I still have the holiday photos, I still watch Casino Royale at least once a year, and I still listen to plenty of Chris Cornell. Once it dawned on me that I didn’t need to wear or even own the watch to continue loving it, listing it up for sale became a no-brainer. I priced it at $5000 AUD, matching the lowest priced Planet Ocean of its ilk I could find online, and in just a few days a buyer approached me with that fair $4750 offer, given that there were no original papers and I’d lost that service receipt. We spoke in depth, and he had actually read my previous articles and knew its back-story already. He gave the watch as a gift to his lucky father, who is overjoyed.

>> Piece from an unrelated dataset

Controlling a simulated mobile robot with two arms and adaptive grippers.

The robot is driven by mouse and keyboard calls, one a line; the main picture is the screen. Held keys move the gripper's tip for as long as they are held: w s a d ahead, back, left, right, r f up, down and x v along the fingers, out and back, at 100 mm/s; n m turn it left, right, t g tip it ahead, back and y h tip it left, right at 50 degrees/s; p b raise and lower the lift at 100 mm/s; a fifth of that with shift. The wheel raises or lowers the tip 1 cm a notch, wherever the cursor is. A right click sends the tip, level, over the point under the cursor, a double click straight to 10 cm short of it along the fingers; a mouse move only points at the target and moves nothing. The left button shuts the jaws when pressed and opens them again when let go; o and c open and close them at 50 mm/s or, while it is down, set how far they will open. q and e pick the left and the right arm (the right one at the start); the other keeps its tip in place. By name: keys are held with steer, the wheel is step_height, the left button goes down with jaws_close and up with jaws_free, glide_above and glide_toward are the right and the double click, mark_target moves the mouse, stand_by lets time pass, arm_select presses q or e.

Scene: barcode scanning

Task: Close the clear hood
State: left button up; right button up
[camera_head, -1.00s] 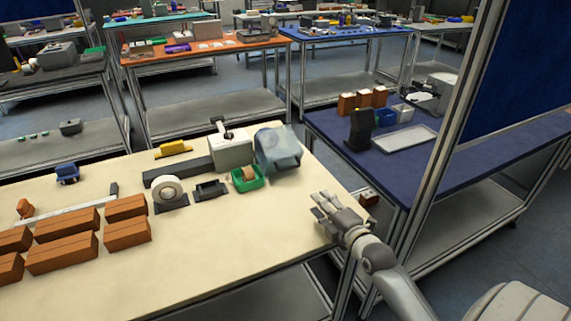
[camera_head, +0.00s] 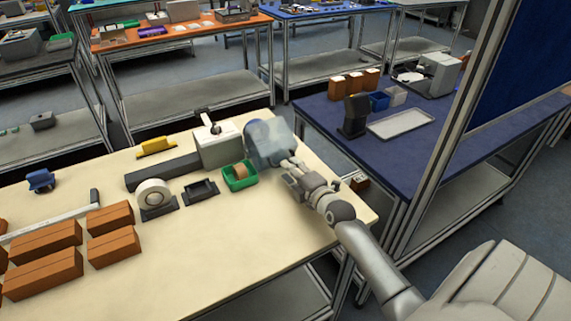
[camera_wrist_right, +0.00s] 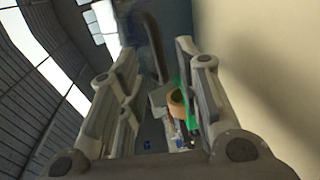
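The clear hood (camera_head: 279,148), a see-through blue-grey cover, stands tilted at the right end of the pale box-shaped device (camera_head: 222,148) on the cream table. My right gripper (camera_head: 289,171) is open, with its fingers at the hood's near right side. I cannot tell whether they touch it. In the right wrist view the two fingers (camera_wrist_right: 157,100) are apart with nothing held between them. A curved translucent edge (camera_wrist_right: 152,45), probably the hood, shows beyond them. My left gripper is not in view.
A green bin (camera_head: 240,184) with a brown tape roll (camera_head: 240,171) sits just left of my right gripper. A white roll (camera_head: 153,194), a black holder (camera_head: 201,192) and several brown boxes (camera_head: 113,247) are further left. The table front is clear.

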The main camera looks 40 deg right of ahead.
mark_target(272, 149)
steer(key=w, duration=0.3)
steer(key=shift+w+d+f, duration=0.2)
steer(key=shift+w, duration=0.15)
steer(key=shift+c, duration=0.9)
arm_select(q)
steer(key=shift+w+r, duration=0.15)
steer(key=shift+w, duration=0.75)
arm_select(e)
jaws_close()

To be completely honest, it was my first pang of post-sale regret that spurred me on to write this in-depth story as a form of grief recovery, but I’m glad to say that it has really worked. Comparsion is a term often used as the opposite of jealousy, and that is what I feel for the latest owner of that 2008 Omega Seamaster Planet Ocean. I feel much more comfortable with a slightly humbler watch collection, and my new DOXA 600T Sharkhunter fills the black-dial-diver hole on my watch shelf perfectly, with a few extra thousand still in the bank. I hope that you feel inspired to take a closer look at the things you own and what exactly it is about them that sparks joy. You may find yourself even more attached to them, or you may decide to let someone else share in that memory-making we call watch collecting.